One problem seems to be that by 15th level, a group of 4 to 6 well prepared characters can take on a single one of the traditional top dog monsters. You can of course face off against groups of high power enemies after that, but that really stretches the narrative consistency of the game world. The best thing I've heard about high level play is "the same as always, but with bigger numbers".

Of course, the lure of 9th level spells has always been tempting. But given the overwhelming anecdotal evidence, is it really worth to still keep putting high level content in the regular Player's Handbook? If there really might be a market for material at higher levels, there's the option for a kind of Epic Level Handbook that covers level 15 to 25. (Remember the Epic Level Handbook? Yeah, I remember how people fawned over it when it came out, and then nobody ever using any of it.)
I think the PHB would actually become a better book if it goes only up to 15th level and doesn't bother 8th and 9th level spells. Not only does it become more compact and makes learning the game easier, it also creates more realistic expectations for players.
Basic went to 36+, AD&D had no upper level limit. OD&D provider rule guidelines for levels above 12 etc. 3.x had unlimited epic levels. The first edition with a hard cap was 4e at 30. So… ummm… yeah.
 

Maxperson

Morkus from Orkus
Mechanics for level zero can happen. Even an adventure for it.
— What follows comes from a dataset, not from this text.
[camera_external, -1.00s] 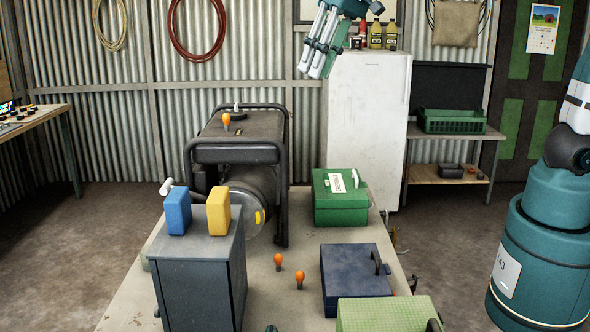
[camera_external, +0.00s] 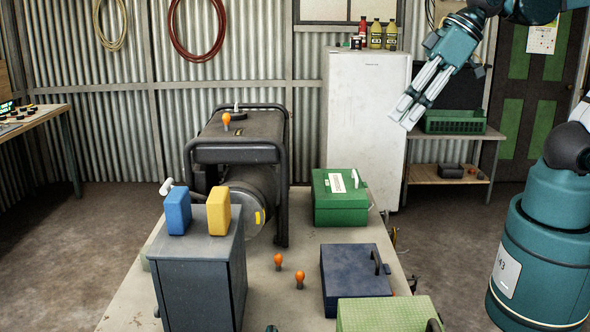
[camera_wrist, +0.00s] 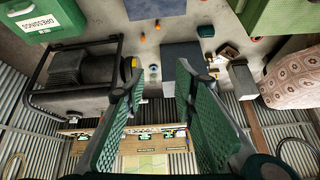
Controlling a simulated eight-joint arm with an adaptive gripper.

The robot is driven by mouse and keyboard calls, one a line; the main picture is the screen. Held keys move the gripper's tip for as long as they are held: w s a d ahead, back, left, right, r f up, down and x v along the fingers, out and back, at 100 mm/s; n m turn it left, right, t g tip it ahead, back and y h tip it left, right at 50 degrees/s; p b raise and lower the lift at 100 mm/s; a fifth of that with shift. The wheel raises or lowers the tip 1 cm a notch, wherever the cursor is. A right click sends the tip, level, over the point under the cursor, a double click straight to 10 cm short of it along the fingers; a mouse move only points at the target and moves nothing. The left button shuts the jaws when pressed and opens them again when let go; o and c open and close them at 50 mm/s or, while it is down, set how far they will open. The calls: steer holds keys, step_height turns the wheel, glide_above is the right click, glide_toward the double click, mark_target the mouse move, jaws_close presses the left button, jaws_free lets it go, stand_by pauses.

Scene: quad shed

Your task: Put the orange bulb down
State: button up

Mechanics for epic tier (levels 20-24) can happen.
Sure. I thought it was apparent that I was talking about the three different books angle. The front end costs of putting together a book like that are large. They then have to sell a lot of copies to break even, and then after that mass production costs are low, so they begin to make money.

It's worth it to make a level 1-20, 0-20, 0-24 or whatever single book, because they will sell a lot of those. Dividing those levels up into 3 books just triples the front end costs and they aren't guaranteed to sell lots of all three books, especially the high level one. While there is a very significant number of tables that do play high levels, we are still in the minority and that kind of book would make little profit compared to a single all inclusive book.